Conclusion concernant la probabilité de confusion

[49]                       En appliquant le test en matière de confusion, j’ai considéré qu’il s’agissait d’une question de première impression et de souvenir imparfait. Ayant tenu compte de toutes les circonstances de l’espèce, j’arrive à la conclusion que la Requérante ne s’est pas déchargée de son fardeau d’établir, selon la prépondérance des probabilités, qu’il n’existe pas de probabilité raisonnable de confusion en ce qui a trait à la source des marchandises ou des services des parties.

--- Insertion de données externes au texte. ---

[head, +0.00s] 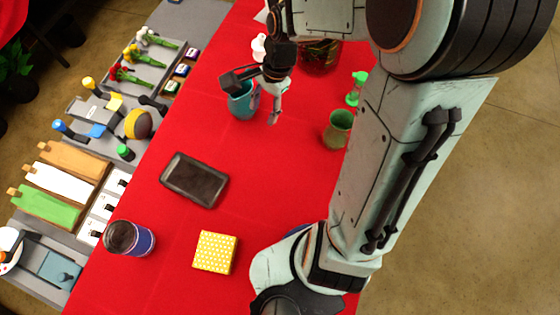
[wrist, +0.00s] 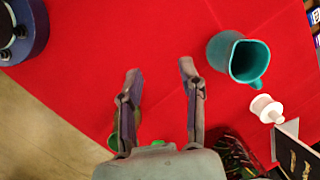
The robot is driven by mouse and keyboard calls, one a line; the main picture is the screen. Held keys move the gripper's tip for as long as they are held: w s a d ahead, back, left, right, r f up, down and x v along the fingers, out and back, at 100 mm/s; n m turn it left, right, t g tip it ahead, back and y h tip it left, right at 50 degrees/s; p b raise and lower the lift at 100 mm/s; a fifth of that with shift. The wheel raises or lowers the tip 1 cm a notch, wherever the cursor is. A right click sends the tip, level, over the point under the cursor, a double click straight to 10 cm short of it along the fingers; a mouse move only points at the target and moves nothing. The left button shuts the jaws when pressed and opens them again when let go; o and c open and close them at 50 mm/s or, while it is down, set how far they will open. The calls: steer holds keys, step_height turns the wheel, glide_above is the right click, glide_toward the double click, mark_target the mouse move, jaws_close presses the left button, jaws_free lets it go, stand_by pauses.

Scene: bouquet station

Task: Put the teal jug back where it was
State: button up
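The teal jug (head: 240,106) stands upright on the red table, partly hidden behind my gripper (head: 251,101) in the head view. In the wrist view the jug (wrist: 222,50) is right of my gripper (wrist: 161,70), with its opening and handle showing. My gripper is open, with a wide gap between its fingers and only red cloth between the tips. The jug is outside the fingers and apart from them in the wrist view.
A white bottle (wrist: 265,108) stands near the jug. A green vase (head: 338,130) and a green spray bottle (head: 356,89) stand to the right. A dark tray (head: 195,180) and a yellow dotted box (head: 215,252) lie nearer. Red cloth between them is clear.

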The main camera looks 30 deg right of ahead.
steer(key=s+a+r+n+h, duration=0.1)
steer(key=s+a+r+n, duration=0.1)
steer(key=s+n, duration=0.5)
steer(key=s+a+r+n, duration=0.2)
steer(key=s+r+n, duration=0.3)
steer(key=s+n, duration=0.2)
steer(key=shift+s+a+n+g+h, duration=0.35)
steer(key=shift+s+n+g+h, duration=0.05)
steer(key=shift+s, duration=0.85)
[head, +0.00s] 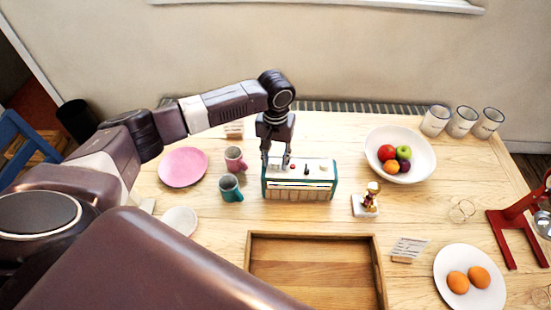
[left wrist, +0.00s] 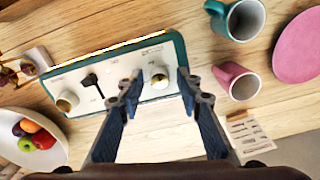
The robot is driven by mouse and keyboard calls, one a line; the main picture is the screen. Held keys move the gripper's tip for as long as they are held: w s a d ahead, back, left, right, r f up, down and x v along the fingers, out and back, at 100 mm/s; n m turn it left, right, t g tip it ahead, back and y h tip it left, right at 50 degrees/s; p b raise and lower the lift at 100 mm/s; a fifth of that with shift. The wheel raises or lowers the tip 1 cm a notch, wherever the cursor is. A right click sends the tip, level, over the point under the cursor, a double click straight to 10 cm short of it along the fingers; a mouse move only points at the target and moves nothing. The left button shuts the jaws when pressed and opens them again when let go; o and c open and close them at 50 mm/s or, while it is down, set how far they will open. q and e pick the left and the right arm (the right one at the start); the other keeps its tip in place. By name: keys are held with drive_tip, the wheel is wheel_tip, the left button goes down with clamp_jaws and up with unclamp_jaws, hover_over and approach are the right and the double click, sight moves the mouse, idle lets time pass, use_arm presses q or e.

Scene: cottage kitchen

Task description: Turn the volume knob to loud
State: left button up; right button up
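A teal radio (head: 300,190) with a cream top panel stands on the wooden table; the panel also shows in the left wrist view (left wrist: 120,72). Its panel has a round cream knob (left wrist: 158,79) at one end, another knob (left wrist: 67,101) at the other end, and a black lever (left wrist: 91,83). I cannot read which knob is the volume. My left gripper (head: 276,161) is over the radio's left end. In the left wrist view its fingers (left wrist: 158,86) are apart, one on each side of the nearer knob, with no clear contact. My right gripper is not in view.
Teal (head: 231,188) and pink (head: 235,159) mugs stand close left of the radio, beside a pink plate (head: 183,167). A figurine (head: 370,197) stands to its right, below a fruit bowl (head: 420,144). A wooden tray (head: 315,238) lies in front.

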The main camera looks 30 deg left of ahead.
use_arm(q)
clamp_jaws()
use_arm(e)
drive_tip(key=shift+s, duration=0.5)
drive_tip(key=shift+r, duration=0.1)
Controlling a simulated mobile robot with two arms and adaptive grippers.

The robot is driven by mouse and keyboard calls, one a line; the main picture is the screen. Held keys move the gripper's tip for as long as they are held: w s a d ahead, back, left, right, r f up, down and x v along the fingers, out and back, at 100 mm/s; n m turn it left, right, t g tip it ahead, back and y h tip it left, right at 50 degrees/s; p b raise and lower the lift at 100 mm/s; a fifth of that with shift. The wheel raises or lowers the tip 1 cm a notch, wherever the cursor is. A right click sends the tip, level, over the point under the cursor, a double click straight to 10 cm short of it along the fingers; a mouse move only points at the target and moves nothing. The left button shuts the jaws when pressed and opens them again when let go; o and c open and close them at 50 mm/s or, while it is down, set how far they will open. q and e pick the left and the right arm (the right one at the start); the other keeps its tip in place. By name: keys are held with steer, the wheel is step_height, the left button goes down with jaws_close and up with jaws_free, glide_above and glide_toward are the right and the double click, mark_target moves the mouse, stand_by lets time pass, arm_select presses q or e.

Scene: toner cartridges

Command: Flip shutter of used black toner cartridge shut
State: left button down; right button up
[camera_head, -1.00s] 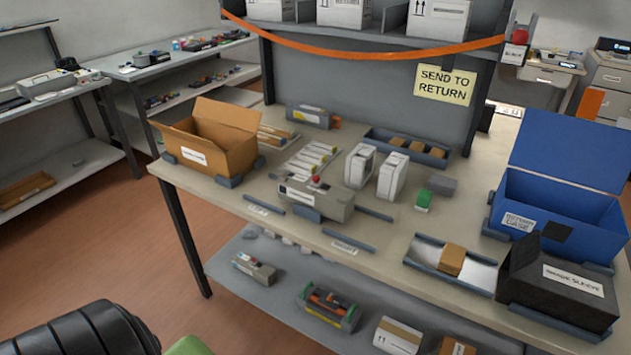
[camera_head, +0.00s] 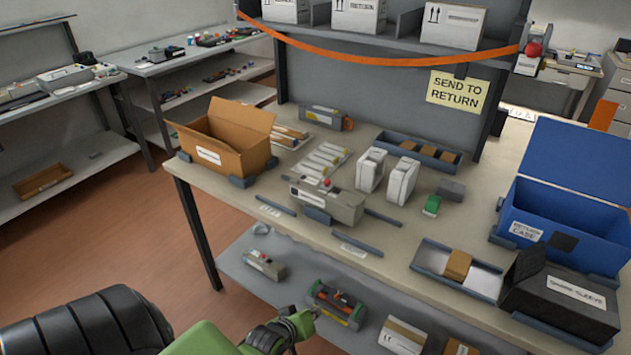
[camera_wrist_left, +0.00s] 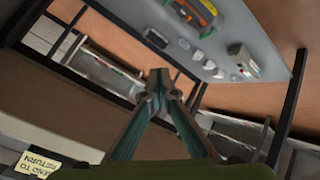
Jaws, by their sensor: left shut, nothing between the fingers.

J’arrive à cette conclusion en raison en particulier de l’emploi étendu et de la grande visibilité de la marque déposée AIR MILES de l’Opposante, du chevauchement des marchandises ou des services et des voies de commercialisation des parties, ainsi que des similitudes et du degré assez élevé de ressemblance de leurs marques.

[50]                       Par conséquent, le motif d’opposition fondé sur l’alinéa 12(1)d) est accueilli.

Motif d’opposition fondé sur l’alinéa 16(3)a)

[51]                       L’Opposante a fait valoir que la Requérante n’est pas la personne qui a droit à l’enregistrement de la marque de commerce en vertu de l’alinéa 16(3)a) de la Loi parce que la Marque crée de la confusion avec, notamment, la marque de commerce déposée AIR MILES de l’Opposante, que celle‑ci a antérieurement employée et révélée au Canada et qu’elle n’avait pas abandonnée à la date de l’annonce de la demande de la Requérante concernant la Marque.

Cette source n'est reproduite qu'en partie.